İNSAN DA BİR KİTAPTIR Sahaftan kitap toplar mısınız? Evet, çok da severim bunu. Bir iki sahaf var çok kıymet verdiğim. Onların tavsiyelerini de dinlerim. Ama sahaftan aldığım kitapla da bir süre sonra yollarım ayrılabiliyor. Alevi geleneğinde vardır; insan da bir kitaptır. Hayatı ve insanı da biraz kitap gibi görmeli ve okumalı.
Çantanızda her zaman bir kitap taşır mısınız? Taşırım.
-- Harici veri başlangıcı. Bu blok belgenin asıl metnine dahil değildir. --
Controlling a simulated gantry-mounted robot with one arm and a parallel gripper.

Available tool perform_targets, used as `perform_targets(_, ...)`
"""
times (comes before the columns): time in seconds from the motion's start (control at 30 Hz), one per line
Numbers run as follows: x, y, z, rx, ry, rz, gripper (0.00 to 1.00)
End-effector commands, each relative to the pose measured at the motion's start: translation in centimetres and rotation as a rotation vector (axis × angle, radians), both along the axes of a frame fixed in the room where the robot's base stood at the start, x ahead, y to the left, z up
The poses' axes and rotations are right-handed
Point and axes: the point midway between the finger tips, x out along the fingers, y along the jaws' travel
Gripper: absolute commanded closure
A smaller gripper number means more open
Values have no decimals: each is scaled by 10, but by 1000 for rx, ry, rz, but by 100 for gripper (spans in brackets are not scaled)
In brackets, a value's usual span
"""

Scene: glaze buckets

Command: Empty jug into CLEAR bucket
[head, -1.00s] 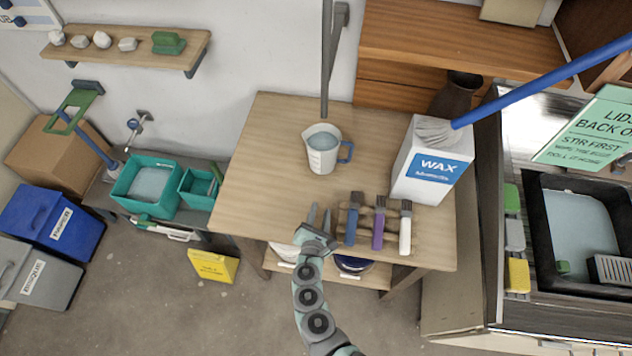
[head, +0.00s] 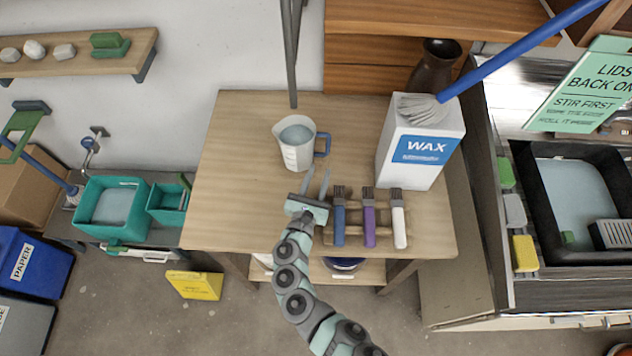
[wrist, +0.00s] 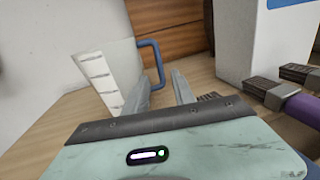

Hem kitap hem de defter taşırım. Şu sıra Toni Morrison´un bir kitabını taşıyorum yanımda; daha önce de okumuştum. Bazen bazı kitapları tekrar okurum. Ve o zaman daha evvel aldığım notları okumak da hoşuma gider. Kitapla ilişkimin tarihini de takip edebiliyorum böylelikle.
"POPÜLER KÜLTÜRÜ ÇOK SEVERİM"
1960´lardan kalma Hayat Mecmua´ları ciltli duruyor bir kenarda. "Popüler kültürü severim ve her şeyi okuyabilirim. Okumalarım çok eklektiktir. Tarihsel okumaları da çok severim. Tarih ve Toplum dergilerim hâlâ kolilerde duruyor. Yanımda taşıyamadığıma en çok üzüldüklerim arasında Tarih ve Toplum dergileri de yer alır. Bir de ben sözlük okuruyumdur. Ferit Develioğlu´nun Osmanlıca - Türkçe sözlüğü sürekli elimin altındadır."